PROBLEM TO WORK ON:
Using the listing below, extract each line that has the word "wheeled" in it.

Entries from a robot dataset:

· · ·

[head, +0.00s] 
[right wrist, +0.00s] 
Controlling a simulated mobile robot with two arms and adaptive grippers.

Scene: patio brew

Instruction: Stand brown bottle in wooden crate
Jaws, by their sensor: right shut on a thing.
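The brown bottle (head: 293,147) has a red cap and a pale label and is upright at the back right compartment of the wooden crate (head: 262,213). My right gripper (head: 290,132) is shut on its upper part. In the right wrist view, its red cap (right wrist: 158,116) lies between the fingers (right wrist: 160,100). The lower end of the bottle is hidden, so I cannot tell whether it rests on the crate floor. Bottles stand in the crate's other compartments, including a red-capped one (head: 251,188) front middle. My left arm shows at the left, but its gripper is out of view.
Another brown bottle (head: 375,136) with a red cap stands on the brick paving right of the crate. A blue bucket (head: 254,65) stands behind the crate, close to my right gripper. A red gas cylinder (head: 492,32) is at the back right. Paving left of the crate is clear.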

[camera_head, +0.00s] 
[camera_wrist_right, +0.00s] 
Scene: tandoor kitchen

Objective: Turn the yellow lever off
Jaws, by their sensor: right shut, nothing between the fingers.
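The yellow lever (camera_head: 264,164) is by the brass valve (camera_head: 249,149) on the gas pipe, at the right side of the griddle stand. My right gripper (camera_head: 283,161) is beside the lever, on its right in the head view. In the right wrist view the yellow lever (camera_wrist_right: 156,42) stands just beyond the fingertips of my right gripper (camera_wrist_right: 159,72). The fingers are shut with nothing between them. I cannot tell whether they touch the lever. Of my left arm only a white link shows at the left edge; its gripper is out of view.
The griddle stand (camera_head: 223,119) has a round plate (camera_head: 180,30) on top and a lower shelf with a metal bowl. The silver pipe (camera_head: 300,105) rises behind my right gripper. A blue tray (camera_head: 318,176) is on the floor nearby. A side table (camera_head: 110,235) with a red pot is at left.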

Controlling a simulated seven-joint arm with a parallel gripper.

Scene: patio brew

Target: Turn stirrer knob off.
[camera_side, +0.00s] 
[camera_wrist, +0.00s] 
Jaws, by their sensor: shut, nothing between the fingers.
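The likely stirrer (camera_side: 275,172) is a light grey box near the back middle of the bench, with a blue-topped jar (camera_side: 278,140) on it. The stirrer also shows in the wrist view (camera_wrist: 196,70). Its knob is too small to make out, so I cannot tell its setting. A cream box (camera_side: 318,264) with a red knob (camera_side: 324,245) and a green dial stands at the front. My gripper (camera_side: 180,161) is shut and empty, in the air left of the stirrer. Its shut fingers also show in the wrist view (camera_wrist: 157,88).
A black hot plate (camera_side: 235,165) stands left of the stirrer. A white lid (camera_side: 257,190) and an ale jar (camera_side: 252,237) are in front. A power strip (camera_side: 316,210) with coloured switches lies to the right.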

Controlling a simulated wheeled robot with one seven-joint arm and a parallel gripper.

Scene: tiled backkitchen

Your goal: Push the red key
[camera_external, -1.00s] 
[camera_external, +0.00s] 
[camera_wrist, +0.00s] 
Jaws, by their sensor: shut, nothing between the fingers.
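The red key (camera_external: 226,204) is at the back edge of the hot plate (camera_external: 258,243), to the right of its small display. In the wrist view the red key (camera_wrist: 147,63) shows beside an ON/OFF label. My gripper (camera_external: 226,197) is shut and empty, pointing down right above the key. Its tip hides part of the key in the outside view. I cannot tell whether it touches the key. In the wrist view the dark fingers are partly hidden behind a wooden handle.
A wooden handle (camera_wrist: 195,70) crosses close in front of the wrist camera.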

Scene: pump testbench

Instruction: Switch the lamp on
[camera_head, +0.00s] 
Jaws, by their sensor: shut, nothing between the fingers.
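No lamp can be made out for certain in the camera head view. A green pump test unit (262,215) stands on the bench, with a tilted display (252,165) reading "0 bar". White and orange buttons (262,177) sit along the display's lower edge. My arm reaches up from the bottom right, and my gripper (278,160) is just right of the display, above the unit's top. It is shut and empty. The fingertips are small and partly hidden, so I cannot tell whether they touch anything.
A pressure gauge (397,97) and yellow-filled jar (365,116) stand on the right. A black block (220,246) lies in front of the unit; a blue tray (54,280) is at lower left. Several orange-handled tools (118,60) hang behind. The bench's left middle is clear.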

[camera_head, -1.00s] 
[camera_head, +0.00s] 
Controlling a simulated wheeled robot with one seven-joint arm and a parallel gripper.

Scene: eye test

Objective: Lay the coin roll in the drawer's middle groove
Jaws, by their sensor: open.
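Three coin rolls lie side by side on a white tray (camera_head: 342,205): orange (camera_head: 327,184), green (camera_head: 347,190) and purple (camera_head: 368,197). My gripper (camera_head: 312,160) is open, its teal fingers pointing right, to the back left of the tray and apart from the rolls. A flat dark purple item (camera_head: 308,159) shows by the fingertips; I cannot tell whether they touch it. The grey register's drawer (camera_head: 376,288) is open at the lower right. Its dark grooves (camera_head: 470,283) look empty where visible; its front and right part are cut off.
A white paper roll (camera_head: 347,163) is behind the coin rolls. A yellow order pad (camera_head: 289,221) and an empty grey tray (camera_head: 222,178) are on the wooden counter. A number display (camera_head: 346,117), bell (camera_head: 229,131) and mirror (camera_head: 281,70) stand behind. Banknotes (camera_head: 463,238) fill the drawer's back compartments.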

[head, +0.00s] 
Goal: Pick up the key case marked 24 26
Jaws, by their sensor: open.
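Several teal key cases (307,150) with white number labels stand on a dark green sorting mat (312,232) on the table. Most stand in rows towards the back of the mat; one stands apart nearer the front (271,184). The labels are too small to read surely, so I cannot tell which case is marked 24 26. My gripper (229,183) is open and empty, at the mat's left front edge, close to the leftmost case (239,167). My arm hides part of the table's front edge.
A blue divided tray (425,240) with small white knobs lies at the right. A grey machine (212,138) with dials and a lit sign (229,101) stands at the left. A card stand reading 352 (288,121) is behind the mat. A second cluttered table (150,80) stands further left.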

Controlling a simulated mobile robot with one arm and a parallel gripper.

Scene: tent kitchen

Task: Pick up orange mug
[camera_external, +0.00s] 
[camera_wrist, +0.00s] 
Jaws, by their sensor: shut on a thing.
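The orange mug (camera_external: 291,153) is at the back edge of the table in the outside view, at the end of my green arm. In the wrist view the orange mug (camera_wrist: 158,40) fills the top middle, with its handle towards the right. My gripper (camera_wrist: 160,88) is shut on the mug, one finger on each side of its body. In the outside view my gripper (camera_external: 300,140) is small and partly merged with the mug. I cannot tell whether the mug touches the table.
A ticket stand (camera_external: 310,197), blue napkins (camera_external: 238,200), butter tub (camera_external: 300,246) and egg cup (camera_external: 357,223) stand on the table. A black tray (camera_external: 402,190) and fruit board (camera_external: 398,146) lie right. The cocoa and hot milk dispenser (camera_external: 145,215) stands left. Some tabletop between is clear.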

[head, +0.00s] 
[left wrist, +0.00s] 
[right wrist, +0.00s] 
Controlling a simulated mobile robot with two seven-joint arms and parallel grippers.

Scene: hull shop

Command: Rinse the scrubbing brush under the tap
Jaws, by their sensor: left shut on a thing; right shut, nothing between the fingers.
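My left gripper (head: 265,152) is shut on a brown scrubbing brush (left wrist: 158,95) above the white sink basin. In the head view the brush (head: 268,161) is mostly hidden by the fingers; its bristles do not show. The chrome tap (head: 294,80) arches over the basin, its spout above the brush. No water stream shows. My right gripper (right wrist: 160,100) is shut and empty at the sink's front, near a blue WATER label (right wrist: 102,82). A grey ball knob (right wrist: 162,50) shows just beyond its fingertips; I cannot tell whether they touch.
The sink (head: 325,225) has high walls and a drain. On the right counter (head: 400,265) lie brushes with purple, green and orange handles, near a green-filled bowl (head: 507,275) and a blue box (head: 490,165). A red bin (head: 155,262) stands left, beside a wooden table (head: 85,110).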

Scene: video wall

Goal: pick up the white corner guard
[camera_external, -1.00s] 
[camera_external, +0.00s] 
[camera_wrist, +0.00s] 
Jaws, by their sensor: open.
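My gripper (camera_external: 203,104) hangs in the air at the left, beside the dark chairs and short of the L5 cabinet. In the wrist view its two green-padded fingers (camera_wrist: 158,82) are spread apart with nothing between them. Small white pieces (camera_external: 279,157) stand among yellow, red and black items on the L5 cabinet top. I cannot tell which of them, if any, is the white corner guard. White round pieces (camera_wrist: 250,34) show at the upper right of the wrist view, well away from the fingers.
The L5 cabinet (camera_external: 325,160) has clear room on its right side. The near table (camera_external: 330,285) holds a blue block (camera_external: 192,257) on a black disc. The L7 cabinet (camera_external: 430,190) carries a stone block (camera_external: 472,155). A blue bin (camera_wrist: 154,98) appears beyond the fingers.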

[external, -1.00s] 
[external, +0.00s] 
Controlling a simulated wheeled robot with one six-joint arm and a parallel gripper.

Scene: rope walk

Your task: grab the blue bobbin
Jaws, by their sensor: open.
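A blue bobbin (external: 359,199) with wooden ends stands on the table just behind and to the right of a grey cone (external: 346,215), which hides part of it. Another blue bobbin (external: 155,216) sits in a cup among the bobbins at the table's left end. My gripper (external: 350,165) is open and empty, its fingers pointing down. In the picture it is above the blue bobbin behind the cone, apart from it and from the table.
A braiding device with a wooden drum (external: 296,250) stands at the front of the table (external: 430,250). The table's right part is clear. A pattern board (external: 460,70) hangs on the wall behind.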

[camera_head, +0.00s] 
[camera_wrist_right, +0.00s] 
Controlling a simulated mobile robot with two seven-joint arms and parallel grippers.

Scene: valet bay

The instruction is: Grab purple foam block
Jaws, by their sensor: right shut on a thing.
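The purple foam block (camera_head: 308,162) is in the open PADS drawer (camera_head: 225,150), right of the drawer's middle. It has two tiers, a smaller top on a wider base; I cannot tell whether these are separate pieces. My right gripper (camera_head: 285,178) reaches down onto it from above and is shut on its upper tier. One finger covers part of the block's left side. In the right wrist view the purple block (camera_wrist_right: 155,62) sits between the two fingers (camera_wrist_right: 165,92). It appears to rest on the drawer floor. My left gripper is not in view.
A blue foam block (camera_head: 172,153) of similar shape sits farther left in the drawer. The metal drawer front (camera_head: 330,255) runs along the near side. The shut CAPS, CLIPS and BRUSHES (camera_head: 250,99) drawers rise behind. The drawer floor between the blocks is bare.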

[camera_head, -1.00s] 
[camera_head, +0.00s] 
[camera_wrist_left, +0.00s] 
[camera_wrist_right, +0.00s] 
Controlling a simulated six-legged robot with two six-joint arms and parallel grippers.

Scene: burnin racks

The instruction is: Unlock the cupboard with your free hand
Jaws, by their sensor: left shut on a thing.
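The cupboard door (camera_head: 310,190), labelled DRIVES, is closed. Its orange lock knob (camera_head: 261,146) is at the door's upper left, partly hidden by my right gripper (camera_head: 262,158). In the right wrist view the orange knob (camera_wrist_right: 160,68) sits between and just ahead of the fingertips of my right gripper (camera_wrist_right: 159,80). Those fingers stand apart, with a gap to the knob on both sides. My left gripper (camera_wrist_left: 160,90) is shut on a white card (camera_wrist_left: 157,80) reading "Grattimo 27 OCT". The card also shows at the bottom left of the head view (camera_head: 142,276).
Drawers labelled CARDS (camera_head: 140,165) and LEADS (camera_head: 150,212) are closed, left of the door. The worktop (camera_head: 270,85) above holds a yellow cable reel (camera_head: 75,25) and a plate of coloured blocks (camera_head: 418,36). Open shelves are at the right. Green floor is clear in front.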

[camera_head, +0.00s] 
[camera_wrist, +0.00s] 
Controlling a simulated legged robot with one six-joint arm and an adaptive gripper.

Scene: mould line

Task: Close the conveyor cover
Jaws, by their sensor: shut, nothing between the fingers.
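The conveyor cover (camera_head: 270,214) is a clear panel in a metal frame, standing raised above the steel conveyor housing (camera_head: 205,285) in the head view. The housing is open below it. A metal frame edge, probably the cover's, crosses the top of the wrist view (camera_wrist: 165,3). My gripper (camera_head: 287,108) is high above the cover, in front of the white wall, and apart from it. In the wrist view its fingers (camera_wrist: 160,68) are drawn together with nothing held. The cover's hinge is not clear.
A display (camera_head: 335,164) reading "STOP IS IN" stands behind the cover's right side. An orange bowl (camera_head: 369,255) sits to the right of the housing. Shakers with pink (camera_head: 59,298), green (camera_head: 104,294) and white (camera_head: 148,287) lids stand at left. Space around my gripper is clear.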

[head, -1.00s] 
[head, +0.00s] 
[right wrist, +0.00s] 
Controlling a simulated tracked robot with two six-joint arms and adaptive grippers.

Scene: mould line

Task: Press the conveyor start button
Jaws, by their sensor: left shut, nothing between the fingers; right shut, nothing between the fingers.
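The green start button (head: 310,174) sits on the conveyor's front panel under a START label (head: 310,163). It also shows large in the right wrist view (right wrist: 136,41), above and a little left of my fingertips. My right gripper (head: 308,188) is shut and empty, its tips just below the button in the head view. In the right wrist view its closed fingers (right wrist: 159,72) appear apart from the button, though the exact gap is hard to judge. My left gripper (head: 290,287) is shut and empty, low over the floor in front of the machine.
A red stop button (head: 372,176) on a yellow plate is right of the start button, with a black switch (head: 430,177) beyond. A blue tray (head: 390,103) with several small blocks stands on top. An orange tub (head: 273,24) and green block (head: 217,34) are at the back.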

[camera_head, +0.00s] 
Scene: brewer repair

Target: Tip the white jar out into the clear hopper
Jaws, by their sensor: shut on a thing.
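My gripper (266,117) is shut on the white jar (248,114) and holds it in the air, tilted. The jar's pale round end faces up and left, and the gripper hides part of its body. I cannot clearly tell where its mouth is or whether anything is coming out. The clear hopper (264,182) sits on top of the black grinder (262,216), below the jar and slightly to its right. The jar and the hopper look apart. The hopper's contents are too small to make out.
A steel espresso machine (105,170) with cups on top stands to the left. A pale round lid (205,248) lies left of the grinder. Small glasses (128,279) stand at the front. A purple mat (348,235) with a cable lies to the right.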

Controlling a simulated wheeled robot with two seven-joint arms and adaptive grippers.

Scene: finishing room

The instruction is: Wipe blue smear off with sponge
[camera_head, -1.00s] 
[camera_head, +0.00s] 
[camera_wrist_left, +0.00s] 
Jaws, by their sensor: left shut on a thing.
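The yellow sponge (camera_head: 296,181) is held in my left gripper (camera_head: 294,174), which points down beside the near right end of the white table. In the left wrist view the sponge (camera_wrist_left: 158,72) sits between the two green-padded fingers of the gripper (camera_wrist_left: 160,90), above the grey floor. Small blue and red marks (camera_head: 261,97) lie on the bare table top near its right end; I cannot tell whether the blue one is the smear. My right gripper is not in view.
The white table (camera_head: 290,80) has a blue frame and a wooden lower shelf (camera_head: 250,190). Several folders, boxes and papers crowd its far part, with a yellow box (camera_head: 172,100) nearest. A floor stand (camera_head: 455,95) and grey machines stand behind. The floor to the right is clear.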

· · ·

SOLUTION TO THIS TASK:
Controlling a simulated wheeled robot with one seven-joint arm and a parallel gripper.
Controlling a simulated wheeled robot with one seven-joint arm and a parallel gripper.
Controlling a simulated wheeled robot with one six-joint arm and a parallel gripper.
Controlling a simulated wheeled robot with two seven-joint arms and adaptive grippers.

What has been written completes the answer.